The crypto industry frequently finds bankers involved in its priority regulatory efforts, and this time, a coalition of banking trade associations has asked the U.S. Treasury Department to extend the window during which the public can weigh in on the implementation of last year’s Guiding and Establishing National Innovation for American Stablecoins (GENIUS) Act.

In a letter sent this week to the Treasury Department and the Federal Deposit Insurance Corp., U.S. bankers are requesting that three different GENIUS Act rule proposals be given extended comment periods, at least 60 days after another rulemaking effort (at the Office of the Comptroller of the Currency) is completed. The OCC’s efforts to implement its rule to control stablecoin issuers are significant to the outcome of other rules enforced by Treasury’s Office of Foreign Assets Control (OFAC) and the Financial Crimes Enforcement Network (FinCEN), as well as related regulation within the FDIC.

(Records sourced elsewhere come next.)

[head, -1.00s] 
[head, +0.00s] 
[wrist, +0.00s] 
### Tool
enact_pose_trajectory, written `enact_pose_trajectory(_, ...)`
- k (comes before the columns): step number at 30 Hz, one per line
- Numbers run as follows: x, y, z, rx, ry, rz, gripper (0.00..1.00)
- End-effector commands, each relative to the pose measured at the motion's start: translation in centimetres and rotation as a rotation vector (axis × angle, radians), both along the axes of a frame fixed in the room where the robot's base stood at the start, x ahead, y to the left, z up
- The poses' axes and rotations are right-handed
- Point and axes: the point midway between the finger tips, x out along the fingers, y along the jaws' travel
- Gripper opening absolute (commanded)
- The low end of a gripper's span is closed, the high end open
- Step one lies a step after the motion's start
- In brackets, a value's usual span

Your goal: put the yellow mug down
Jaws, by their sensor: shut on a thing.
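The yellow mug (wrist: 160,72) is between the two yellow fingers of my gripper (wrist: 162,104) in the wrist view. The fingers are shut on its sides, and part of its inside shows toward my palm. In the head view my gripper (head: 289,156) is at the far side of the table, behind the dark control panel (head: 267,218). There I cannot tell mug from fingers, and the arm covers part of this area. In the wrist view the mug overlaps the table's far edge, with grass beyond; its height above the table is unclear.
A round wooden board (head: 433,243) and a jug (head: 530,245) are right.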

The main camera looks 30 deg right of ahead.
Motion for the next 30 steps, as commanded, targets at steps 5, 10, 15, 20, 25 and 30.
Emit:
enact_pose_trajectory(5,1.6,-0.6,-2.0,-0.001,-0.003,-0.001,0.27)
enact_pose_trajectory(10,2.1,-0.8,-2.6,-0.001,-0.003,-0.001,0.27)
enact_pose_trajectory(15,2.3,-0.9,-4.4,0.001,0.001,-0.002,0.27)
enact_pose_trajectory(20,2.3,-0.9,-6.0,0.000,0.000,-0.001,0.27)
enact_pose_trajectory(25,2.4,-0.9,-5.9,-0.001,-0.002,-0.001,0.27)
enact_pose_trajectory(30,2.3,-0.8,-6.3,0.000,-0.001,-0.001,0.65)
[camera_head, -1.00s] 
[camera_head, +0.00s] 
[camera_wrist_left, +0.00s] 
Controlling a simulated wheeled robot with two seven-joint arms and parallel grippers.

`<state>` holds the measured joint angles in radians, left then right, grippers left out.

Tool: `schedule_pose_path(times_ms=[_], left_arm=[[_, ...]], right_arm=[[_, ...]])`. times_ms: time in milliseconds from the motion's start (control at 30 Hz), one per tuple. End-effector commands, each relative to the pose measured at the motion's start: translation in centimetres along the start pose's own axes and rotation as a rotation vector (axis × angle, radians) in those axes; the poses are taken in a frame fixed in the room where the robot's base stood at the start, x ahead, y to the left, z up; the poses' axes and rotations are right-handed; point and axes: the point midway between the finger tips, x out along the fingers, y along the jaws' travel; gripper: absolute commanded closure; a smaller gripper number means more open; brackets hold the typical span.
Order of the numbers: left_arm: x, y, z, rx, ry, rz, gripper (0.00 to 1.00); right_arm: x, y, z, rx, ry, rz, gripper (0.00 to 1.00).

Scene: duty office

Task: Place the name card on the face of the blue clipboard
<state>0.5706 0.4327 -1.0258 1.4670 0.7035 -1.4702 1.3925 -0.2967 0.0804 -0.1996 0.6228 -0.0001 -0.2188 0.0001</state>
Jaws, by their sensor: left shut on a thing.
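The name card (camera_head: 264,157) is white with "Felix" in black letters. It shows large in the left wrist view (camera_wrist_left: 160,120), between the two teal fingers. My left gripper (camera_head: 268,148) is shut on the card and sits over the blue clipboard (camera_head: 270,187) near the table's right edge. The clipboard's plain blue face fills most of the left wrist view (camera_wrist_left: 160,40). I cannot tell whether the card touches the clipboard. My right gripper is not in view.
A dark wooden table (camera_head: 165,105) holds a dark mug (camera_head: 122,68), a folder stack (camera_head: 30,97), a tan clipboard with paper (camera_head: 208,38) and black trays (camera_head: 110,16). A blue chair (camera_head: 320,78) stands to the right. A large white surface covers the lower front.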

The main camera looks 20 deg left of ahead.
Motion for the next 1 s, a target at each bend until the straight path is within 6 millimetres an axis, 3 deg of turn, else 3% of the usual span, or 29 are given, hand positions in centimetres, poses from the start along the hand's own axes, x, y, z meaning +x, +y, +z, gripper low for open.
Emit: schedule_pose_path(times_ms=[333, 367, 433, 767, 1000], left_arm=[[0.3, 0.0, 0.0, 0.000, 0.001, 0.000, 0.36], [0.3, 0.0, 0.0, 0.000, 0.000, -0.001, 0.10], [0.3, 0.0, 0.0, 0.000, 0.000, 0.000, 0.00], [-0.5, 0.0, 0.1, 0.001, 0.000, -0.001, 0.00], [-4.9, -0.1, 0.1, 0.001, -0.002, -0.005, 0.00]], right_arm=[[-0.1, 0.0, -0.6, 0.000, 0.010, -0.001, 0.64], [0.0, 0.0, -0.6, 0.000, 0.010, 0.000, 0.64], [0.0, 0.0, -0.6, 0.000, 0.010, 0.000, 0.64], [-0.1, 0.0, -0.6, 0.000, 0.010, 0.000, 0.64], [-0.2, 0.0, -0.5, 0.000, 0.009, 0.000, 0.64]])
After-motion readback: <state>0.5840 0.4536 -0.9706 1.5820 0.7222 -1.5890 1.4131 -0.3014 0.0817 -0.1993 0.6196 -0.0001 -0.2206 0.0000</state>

All of these efforts “are directly dependent on the OCC’s final framework,” the bankers say. The collective efforts, in addition to regulatory proposals that have yet to emerge from the Federal Reserve and other agencies, “represent a body of regulatory work of extraordinary scope and complexity.”

Banking organizations, including the American Bankers Association and the Bank Policy Institute, said their comments “will necessarily be more comprehensive, and therefore more useful to the agencies, if we have sufficient time to evaluate the proposed rules together and each against the finalized OCC framework.”

The GENIUS Act is expected to be in effect by 2027, although it is not uncommon for federal agencies to grant extensions of comment periods on complex rules. The Treasury Department did not immediately respond to a request for comment on the banking industry’s request.

The same bankers are also embroiled in a stablecoin-related debate with the crypto industry that has so far managed to delay the Digital Asset Market Clarity Act by several months and potentially undermine its potential to become law this year.